Sugar has to be the worst thing I eat. It has no nutritional value, it is highly addictive, and is linked to so many ailments. I know sugar is bad for me, and I know I should not consume it. Honestly, it feels the same as quitting drinking. I knew alcohol was bad for me, but it sure felt enjoyable in the moment. I always regretted it later, never could consume just a little, and rather than providing nutrition for my body, it acted like a poison, wreaking havoc. Just like I could never have just one of anything containing alcohol, I am not capable of just have a little sugar. As much as I want to learn to live in the gray, some boundaries need to be strong, and not flexible. I think this is one of them, for me.
In her song, Piece by Piece, singer Kelly Clarkson says, “But piece by piece he collected me up off the ground, where you abandoned things, yeah piece by piece he filled the holes that you burned in me at six years old.” The first time I remember being breached, I was six years old, so this song has always resonated with me. Yet, that is exactly what my God has done for me. He has picked me up and set my feet on a solid foundation. He has filled the holes left by invaders and those who abandoned their posts. Piece by piece, brick by brick, I find healing. I find hope.

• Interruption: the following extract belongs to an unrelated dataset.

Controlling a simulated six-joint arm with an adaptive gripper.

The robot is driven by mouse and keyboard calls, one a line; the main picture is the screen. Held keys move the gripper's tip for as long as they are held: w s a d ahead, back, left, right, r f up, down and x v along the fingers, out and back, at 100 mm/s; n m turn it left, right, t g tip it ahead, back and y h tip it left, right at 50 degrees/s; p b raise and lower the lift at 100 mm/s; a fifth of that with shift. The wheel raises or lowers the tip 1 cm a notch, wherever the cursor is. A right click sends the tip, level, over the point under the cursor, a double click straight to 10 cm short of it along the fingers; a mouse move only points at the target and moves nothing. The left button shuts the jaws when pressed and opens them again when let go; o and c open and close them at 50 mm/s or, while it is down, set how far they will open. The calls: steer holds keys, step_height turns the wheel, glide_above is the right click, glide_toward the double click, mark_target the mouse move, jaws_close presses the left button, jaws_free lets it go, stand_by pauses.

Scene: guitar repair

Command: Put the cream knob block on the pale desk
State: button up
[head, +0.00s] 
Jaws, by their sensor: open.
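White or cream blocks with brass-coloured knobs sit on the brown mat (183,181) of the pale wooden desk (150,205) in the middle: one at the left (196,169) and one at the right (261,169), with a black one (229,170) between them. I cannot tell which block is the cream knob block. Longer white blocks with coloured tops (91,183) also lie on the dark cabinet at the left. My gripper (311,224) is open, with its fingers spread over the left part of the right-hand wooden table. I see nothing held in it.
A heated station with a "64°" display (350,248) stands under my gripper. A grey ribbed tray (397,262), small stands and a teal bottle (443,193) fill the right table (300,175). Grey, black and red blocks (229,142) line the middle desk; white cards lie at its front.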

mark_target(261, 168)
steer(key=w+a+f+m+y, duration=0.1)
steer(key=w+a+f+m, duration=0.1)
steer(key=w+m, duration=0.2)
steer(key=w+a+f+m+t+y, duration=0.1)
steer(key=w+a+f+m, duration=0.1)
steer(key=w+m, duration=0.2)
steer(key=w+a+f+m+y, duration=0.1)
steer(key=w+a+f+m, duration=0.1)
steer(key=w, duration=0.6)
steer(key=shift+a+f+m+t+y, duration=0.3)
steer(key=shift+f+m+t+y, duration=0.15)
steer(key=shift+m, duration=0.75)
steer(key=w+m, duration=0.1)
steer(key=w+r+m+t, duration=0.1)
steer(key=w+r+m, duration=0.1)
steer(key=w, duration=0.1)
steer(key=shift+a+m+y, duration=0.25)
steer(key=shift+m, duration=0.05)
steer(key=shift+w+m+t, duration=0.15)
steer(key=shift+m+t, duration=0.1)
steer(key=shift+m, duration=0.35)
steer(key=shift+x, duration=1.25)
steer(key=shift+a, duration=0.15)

For God hath not given us the spirit of fear; but of power, and of love, and of a sound mind.
2 Timothy 1:7
That phrase sound mind means self-control. Not by my will, nor by my strength, but as I lean on the One who pulled me from the wreckage, I am going to build walls to protect myself. I know this isn’t a solo task. In addition to leaning on God, I am going to have to allow those around me to help. I am going to have to become vulnerable enough to desire a watchman, and the thing that scares me more than any of this, I will have to learn to trust him.